The countries have shut their land borders, suspended trade, and closed their airspace to each other's airlines, and there have been exchanges of small arms fire across the frontier in Kashmir.
India's interior ministry has asked several states to conduct mock security drills on May 7 to ensure civil preparedness, a government source told Reuters on Monday. They did not say which states or mention Pakistan or Kashmir.
The drills will include air raid warning sirens, evacuation plans and training people to respond in case of any attacks, added the source, who asked not to be named.
Earlier, the Pakistani army said it had tested a Fatah series surface-to-surface missile with a range of 120 km (75 miles), two days after a successful launch of the Abdali surface-to-surface ballistic missile with a range of 450 km.
Prime Minister Shehbaz Sharif said the successful test launch "made it clear that Pakistan's defence is in strong hands".
Information Minister Attaullah Tarar told journalists there was no communication channel open with India at the moment.
Kashmir lies at the heart of decades of hostility between India and Pakistan, both of which claim it in full but rule it in part.
India has accused its neighbour of supporting Islamist separatists battling security forces in its part of the region.
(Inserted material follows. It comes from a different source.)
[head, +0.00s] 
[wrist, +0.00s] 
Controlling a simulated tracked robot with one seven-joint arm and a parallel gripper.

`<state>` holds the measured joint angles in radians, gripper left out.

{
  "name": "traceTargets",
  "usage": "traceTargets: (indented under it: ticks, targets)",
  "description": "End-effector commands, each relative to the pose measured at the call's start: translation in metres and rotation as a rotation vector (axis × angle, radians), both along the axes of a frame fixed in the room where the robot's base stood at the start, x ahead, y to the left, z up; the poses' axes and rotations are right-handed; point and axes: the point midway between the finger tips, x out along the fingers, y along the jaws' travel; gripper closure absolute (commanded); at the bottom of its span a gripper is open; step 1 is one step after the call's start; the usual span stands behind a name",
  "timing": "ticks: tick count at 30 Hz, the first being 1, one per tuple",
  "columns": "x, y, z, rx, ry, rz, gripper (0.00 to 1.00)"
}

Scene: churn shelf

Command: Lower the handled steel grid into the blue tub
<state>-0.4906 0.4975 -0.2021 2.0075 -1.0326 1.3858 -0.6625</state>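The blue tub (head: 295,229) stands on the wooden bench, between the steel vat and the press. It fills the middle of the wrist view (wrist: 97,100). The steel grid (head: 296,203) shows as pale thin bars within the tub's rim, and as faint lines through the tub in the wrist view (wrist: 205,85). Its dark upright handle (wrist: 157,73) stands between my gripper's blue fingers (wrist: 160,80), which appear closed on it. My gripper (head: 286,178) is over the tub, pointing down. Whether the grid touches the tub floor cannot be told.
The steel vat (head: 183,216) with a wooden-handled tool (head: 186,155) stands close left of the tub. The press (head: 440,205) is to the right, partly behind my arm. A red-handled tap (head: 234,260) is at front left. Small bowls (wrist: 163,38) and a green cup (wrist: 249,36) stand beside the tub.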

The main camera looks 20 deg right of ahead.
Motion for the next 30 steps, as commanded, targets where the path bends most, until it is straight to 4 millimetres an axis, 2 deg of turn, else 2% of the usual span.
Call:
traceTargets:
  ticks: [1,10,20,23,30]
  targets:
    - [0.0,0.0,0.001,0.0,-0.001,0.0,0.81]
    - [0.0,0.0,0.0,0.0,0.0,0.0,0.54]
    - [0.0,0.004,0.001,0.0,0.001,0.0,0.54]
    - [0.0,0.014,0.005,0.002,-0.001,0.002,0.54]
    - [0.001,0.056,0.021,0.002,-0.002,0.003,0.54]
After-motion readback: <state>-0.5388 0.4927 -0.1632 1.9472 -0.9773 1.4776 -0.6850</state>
Pakistan says it only provides diplomatic and moral support for Kashmiris seeking self-determination.
Moody's said the standoff could hurt Pakistan's $350 billion economy, which is on a path to recovery after securing a $7 billion bailout programme from the International Monetary Fund last year and staving off a default threat.
"Sustained escalation in tensions with India would likely weigh on Pakistan’s growth and hamper the government’s ongoing fiscal consolidation, setting back Pakistan’s progress in achieving macroeconomic stability," Moody's said.
"A persistent increase in tensions could also impair Pakistan's access to external financing and pressure its foreign-exchange reserves," it added.
The report comes two days after Reuters reported that India has asked the IMF to review its loans to Pakistan.
India's economy is not expected to see major disruptions since it has "minimal economic relations" with Pakistan - although higher defence spending could weigh on New Delhi's fiscal strength and slow fiscal consolidation, Moody's added.